## Exercise task
State how many lines of the data contain the word "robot", and write nothing besides the number.

## Data lines
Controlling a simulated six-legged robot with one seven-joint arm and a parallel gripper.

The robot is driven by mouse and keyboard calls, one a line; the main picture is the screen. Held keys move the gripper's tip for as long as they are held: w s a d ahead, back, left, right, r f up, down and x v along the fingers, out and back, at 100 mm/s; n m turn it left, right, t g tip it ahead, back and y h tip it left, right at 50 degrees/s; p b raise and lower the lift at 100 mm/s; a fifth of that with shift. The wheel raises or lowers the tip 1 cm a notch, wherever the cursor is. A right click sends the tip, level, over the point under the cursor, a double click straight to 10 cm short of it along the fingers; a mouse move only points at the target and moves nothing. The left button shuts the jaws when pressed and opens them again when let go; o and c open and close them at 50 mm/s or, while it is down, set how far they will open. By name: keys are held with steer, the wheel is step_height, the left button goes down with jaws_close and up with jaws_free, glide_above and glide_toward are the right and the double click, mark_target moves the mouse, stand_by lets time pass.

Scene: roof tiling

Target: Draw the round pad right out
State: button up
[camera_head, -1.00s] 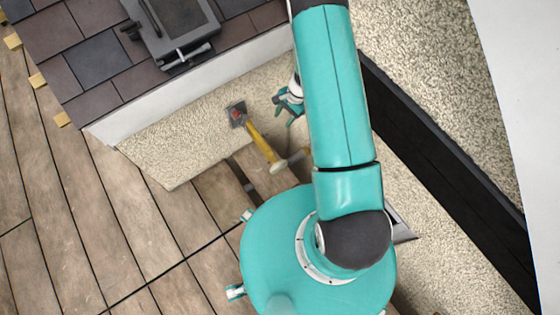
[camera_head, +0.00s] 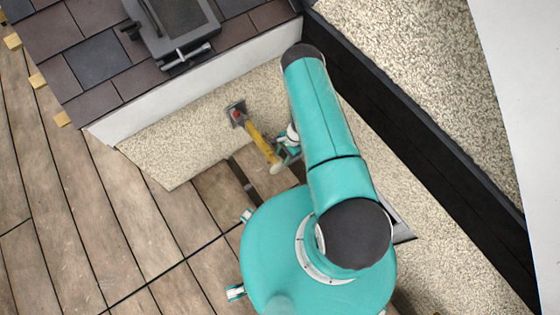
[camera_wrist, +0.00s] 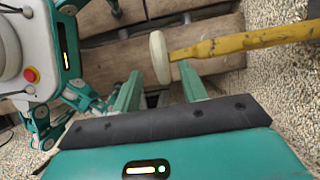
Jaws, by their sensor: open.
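The round pad (camera_head: 276,167) is a pale disc on the lower end of a worn yellow rod (camera_head: 257,145). The rod's other end meets a grey square plate (camera_head: 236,112) with a red part. In the wrist view the pad (camera_wrist: 159,57) shows nearly edge-on, with the yellow rod (camera_wrist: 240,44) running off to the right. My gripper (camera_wrist: 160,78) is open and empty; its two green fingers point toward the pad. The pad shows just above the gap between the fingertips, with no clear contact. In the head view my gripper (camera_head: 289,150) is beside the rod, partly hidden by my arm.
Wooden decking (camera_head: 110,215) spreads at the left. A pebbled surface (camera_head: 190,128) lies behind the rod, under a white wall edge (camera_head: 190,84). A black beam (camera_head: 420,125) runs down the right.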

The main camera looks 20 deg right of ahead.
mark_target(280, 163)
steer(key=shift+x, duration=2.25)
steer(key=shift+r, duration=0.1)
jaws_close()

## Response for this exercise
2